You will need to ensure you’re running Prefect version 3.1.8 or greater and set PREFECT_FLOWS_HEARTBEAT_FREQUENCY to an integer greater than 30 to emit flow run heartbeat events.

Create the automation

To create an automation that marks zombie flow runs as crashed, run this script:
from datetime import timedelta

from prefect.automations import Automation
from prefect.client.schemas.objects import StateType
from prefect.events.actions import ChangeFlowRunState
from prefect.events.schemas.automations import EventTrigger, Posture
from prefect.events.schemas.events import ResourceSpecification


my_automation = Automation(
    name="Crash zombie flows",
    trigger=EventTrigger(
        after={"prefect.flow-run.heartbeat"},
        expect={
            "prefect.flow-run.*",
        },
        match=ResourceSpecification({"prefect.resource.id": ["prefect.flow-run.*"]}),
        for_each={"prefect.resource.id"},
        posture=Posture.Proactive,
        threshold=1,
        within=timedelta(seconds=90),
    ),
    actions=[
        ChangeFlowRunState(
            state=StateType.CRASHED,
            message="Flow run marked as crashed due to missing heartbeats.",
        )
    ],
)

if __name__ == "__main__":
    my_automation.create()
The trigger definition says that after each heartbeat event for a flow run we expect to see any flow run event (heartbeat or state change) for that same flow run within 90 seconds. Using the prefect.flow-run.* wildcard in expect ensures the automation works correctly even when flows return custom-named states (for example, Completed(name="SuccessfullyProcessed")), since flow run event names are based on the state’s name rather than its type.

Custom state names

Flow run event names are based on the state’s name, not its type. If your flows return states with custom names (for example, return Completed(name="SuccessfullyProcessed")), the emitted event will be prefect.flow-run.SuccessfullyProcessed rather than prefect.flow-run.Completed. The wildcard prefect.flow-run.* in the example above handles this automatically. If you need finer-grained control over which events disarm the trigger, you can explicitly list your custom state names in the expect set instead:
expect={
    "prefect.flow-run.heartbeat",
    "prefect.flow-run.Completed",
    "prefect.flow-run.Failed",
    "prefect.flow-run.Cancelled",
    "prefect.flow-run.Crashed",
    "prefect.flow-run.SuccessfullyProcessed",  # your custom state name
},
When using explicit state names, you must include every custom state name your flows may return. A missing name means the automation won’t recognize that terminal state, causing a false-positive zombie detection for that flow run.

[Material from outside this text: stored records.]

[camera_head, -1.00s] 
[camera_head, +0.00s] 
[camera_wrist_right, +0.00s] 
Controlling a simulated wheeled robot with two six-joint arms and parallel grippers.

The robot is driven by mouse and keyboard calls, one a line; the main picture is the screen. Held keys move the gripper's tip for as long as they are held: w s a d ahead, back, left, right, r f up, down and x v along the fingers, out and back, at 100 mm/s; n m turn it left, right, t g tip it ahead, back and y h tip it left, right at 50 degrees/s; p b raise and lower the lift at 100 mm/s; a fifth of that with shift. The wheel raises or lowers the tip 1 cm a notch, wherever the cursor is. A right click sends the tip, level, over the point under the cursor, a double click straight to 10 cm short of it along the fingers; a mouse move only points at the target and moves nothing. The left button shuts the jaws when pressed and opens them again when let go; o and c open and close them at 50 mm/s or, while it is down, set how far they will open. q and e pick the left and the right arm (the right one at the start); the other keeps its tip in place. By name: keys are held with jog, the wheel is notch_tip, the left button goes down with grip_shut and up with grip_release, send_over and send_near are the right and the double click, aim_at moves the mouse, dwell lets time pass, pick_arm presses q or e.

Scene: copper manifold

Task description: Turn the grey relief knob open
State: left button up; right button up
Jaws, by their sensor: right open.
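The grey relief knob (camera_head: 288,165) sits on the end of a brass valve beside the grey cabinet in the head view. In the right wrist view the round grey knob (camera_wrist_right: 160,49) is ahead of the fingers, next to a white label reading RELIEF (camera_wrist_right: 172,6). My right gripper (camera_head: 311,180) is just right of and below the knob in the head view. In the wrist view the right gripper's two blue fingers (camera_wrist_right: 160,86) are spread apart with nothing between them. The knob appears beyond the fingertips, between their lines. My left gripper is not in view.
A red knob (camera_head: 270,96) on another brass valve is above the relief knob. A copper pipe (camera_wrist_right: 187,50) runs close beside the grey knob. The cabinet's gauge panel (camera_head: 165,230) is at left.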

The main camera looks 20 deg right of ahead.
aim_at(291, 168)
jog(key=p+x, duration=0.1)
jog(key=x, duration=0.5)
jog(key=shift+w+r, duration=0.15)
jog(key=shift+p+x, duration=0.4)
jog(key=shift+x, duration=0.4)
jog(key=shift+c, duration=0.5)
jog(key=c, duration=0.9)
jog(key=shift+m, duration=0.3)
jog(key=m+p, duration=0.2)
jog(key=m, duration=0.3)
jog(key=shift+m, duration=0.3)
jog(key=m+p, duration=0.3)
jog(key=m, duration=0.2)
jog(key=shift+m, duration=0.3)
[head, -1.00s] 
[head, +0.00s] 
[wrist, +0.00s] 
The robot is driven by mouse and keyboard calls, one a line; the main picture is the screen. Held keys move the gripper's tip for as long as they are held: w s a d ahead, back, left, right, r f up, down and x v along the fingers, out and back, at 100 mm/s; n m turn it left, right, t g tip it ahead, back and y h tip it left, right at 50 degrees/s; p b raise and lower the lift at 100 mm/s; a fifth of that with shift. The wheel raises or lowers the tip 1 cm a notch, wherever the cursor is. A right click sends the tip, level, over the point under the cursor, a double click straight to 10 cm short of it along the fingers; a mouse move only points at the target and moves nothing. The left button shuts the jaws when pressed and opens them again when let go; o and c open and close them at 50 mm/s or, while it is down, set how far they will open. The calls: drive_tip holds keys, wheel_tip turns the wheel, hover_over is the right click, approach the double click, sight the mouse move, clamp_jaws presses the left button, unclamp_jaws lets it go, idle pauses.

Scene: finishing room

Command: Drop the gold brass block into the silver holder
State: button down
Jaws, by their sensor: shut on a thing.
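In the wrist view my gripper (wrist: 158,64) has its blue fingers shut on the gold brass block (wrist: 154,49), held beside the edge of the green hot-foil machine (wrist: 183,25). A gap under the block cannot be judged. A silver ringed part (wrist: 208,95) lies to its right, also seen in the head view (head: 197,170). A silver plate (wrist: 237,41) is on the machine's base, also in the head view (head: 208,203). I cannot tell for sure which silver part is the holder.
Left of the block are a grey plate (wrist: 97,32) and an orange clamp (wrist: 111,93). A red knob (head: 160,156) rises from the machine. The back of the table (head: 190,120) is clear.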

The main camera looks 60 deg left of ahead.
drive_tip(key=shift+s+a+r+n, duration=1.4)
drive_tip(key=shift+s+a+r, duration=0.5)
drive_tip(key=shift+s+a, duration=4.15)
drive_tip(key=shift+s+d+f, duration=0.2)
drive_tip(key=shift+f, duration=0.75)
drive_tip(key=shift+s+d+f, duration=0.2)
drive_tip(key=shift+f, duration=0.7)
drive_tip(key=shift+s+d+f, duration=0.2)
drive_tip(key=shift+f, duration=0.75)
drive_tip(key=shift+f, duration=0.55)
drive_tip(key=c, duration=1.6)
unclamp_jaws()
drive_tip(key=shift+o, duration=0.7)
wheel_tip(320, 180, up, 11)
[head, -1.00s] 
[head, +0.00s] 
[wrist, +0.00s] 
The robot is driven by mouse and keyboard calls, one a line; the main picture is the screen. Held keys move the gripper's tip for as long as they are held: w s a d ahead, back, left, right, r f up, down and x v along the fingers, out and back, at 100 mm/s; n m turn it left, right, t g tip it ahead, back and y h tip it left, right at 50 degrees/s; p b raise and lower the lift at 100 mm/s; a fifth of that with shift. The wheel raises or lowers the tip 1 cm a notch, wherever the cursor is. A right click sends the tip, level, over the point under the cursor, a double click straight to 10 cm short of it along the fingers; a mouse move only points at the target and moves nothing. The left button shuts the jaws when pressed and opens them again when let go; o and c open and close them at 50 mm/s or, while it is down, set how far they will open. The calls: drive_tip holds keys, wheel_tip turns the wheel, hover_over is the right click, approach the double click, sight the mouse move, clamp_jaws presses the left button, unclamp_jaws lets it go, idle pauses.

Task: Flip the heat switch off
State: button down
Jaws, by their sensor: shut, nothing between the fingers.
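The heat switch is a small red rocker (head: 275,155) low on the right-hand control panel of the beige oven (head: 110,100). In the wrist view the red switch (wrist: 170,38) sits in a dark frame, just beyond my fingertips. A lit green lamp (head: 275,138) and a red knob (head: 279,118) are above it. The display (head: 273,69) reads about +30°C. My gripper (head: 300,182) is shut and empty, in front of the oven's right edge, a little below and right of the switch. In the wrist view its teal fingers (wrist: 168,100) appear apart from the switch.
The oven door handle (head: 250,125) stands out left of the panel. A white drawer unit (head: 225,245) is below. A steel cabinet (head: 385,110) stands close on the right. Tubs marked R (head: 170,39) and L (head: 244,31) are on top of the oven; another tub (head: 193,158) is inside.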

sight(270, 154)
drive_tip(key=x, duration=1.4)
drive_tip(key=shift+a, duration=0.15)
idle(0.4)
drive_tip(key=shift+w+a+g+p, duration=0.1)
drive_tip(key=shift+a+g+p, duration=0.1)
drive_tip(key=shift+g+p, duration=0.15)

Adjusting behavior with settings

If PREFECT_FLOWS_HEARTBEAT_FREQUENCY is set to 30, the automation will trigger only after 3 heartbeats have been missed. You can adjust within in the trigger definition and PREFECT_FLOWS_HEARTBEAT_FREQUENCY to change how quickly the automation will fire after the server stops receiving flow run heartbeats. You can also add additional actions to your automation to send a notification when zombie runs are detected.